Reflecting on Japanese internment, Honolulu UCC pledges solidarity with Muslim, Hispanic communities

Nuuanu-Congregational.jpgTo lament the 75th anniversary of Executive Order 9066 that interned people and families of Japanese ancestry, a Hawaii congregation of the United Church of Christ is speaking out against the ongoing rhetoric directed at Muslim and Hispanic immigrants.

“[W]e know what it’s like to be discriminated against based on race, hatred, fear-mongering and misinformation,” wrote the members of Nu’uanu Congregational Church in Honolulu in a statement. “The hysteria right now is troubling.”

After a special worship service in late February on the anniversary of Franklin D. Roosevelt’s signing of the executive order, 91 members and friends of the historically Japanese-American church signed the statement, “Regarding Our Solidarity with Immigrants.”

“We are deeply concerned that President Trump’s executive order might well affect the way that citizens of our nation will view Muslims and the way in which Muslim nations view the United States,” the statement reads.

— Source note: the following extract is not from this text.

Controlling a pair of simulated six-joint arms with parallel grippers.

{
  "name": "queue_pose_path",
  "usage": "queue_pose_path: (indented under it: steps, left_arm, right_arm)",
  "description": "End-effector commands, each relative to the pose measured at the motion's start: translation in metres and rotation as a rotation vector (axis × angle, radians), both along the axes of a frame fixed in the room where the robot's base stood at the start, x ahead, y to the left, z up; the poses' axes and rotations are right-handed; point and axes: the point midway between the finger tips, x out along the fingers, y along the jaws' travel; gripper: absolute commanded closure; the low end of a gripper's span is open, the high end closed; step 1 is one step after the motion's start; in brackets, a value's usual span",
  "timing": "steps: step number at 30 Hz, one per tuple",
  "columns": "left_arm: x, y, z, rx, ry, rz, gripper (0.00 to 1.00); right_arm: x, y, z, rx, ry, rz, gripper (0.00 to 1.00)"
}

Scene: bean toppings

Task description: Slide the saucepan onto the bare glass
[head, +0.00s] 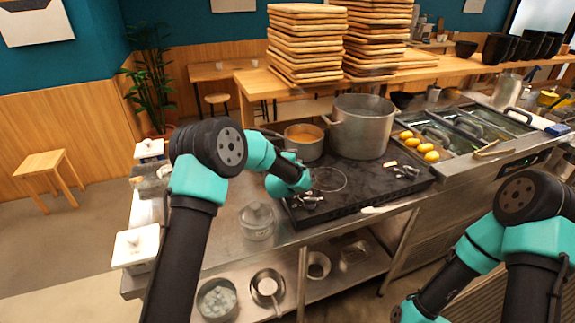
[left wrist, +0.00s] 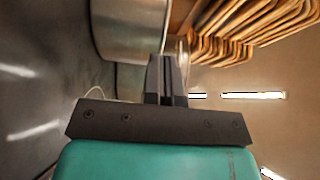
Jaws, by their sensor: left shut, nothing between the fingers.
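The saucepan (head: 303,144), a small metal pan with orange-brown contents, stands at the back left of the dark glass cooktop (head: 380,180), left of a tall stockpot (head: 362,128). A ring (head: 328,179) marks bare glass in front of it. My left arm reaches to the saucepan's near left side; its fingers are hidden in the head view. In the left wrist view my left gripper (left wrist: 168,78) is shut and empty, close to curved metal walls; whether it touches them I cannot tell. My right gripper's fingers are out of view.
Knobs and small metal fittings (head: 308,201) sit at the cooktop's front. A glass jar (head: 257,221) stands on the steel counter to the left. Lemons (head: 424,147) lie to the right. Stacked wooden boards (head: 305,45) stand on the shelf behind.

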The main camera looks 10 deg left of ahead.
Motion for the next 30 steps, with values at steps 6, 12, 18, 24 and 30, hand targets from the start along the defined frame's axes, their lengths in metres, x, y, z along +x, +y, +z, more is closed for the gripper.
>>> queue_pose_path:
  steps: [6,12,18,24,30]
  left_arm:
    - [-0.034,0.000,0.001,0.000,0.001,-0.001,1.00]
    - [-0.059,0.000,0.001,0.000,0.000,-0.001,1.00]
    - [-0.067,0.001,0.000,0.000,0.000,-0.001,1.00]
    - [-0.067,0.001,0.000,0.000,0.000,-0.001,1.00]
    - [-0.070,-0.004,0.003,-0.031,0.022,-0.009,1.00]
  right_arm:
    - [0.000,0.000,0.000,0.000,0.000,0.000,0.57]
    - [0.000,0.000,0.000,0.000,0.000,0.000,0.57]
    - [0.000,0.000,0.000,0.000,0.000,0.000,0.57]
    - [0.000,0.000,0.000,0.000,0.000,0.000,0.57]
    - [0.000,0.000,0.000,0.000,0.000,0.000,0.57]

A revised executive order, which halts entry for refugees and persons from six Muslim majority nations, was signed on Monday, March 6. Hawaii state officials, including the attorney general, filed a complaint and temporary restraining order Wednesday, March 8. It’s is the first formal legal challenge to Trump’s latest attempt to implement a temporary travel ban. A federal judge in Seattle issued a nationwide hold on Trump’s first order after lawyers for travelers detained at U.S. airports filed lawsuits. His ruling was later upheld by the 9th U.S. Circuit Court of Appeals last month.

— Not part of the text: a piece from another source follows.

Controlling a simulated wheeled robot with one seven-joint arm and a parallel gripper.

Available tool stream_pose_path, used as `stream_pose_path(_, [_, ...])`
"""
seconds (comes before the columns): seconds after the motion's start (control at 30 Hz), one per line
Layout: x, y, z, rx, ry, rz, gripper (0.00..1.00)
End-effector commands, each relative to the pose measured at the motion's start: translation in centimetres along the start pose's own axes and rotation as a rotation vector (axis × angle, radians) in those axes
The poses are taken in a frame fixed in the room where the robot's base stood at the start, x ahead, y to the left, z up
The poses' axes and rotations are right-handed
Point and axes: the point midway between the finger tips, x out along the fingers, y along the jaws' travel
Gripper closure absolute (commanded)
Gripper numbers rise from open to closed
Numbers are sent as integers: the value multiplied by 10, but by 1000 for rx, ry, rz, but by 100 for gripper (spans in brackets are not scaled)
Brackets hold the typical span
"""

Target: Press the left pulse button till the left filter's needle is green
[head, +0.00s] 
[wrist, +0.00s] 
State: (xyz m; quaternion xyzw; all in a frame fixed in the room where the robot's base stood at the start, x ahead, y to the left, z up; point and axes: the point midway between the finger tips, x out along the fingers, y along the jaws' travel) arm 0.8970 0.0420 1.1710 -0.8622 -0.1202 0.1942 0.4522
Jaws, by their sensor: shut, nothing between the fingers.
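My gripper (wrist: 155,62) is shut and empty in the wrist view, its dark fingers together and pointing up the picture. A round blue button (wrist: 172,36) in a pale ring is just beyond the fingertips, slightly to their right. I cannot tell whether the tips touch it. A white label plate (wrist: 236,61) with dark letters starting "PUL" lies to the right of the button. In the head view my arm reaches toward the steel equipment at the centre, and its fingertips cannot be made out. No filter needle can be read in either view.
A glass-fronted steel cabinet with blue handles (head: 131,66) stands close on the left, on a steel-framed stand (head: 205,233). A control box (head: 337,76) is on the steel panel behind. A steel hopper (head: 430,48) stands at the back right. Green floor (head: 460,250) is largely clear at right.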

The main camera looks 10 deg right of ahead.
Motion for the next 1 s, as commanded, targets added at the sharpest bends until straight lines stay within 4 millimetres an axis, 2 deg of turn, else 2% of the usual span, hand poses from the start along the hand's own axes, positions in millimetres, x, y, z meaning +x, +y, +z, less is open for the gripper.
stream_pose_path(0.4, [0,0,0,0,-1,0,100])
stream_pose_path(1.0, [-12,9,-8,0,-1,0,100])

Nu’uanu Congregational was founded by Japanese immigrants in 1855. Past and present families of members of the church were impacted by Executive Order 9066, signed by President Franklin Roosevelt in 1942, which imprisoned people of Japanese ancestry in camps for four years in the midwestern, western and southern United States.

Recalling how the internment affected congregants’ lives 75 years ago, the church said it was “deeply concerned that our government might use Executive Order 9066 as a precedent to incarcerate members of the Muslim, Hispanic and other vulnerable communities.”

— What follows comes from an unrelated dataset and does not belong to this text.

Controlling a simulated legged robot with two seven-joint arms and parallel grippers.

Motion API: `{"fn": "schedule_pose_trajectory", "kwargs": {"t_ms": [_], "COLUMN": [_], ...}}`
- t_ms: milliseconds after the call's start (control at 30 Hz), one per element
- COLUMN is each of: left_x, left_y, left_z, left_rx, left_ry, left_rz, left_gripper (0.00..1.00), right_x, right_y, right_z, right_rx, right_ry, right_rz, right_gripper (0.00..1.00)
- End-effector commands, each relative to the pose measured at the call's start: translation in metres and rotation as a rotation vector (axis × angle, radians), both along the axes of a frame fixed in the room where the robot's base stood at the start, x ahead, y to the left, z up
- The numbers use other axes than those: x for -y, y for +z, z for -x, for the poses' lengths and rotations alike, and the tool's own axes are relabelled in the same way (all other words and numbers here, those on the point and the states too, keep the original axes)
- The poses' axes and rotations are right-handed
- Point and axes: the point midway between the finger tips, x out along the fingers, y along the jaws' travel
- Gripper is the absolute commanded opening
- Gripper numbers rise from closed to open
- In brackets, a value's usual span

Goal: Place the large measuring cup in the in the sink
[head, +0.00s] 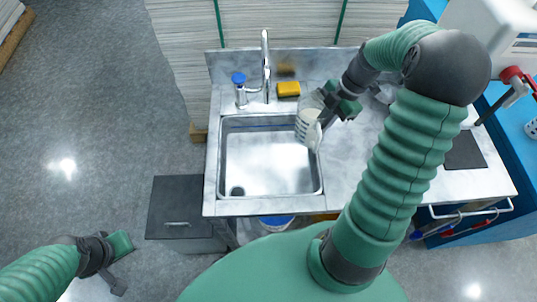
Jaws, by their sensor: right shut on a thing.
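The large measuring cup (308,124) is whitish and see-through with markings on its side. My right gripper (328,117) is shut on it and holds it tilted at the right edge of the sink, partly over the basin. The sink (262,165) is a square steel basin with a drain at its lower left; nothing shows inside it. My left gripper (121,262) is at the lower left over the floor, far from the sink, with its fingers apart and empty.
A faucet (265,65) and a blue-topped soap dispenser (239,88) stand behind the sink, beside a yellow sponge (288,89). A dark grey bin (180,208) stands left of the counter. My right arm covers much of the counter on the right.

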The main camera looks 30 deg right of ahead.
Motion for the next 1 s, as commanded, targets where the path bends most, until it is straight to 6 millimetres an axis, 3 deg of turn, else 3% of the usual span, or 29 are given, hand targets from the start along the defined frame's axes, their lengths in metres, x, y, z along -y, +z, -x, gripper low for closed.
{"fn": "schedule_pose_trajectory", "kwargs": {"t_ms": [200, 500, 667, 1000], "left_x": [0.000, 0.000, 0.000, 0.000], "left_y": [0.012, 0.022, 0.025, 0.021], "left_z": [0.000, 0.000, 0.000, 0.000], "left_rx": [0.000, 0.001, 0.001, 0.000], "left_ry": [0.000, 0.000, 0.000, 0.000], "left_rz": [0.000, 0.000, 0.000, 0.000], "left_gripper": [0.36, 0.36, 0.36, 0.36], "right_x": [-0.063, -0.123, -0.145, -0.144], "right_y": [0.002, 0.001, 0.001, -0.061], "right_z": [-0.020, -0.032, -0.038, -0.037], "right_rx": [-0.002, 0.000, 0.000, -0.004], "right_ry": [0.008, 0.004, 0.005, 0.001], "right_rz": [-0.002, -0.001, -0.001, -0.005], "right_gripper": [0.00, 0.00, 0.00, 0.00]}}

The Rev. Neal MacPherson, interim minister of Nu’uanu Congregational, said that the statement is also being shared with Hawaii’s elected officials, “urging them to do everything in their power to safeguard the wellbeing of all immigrants in the United States, especially those belonging to our Muslim and Hispanic communities, and also ensure that the United States will continue to welcome from all nations immigrants and refugees who wish to make their home among us.”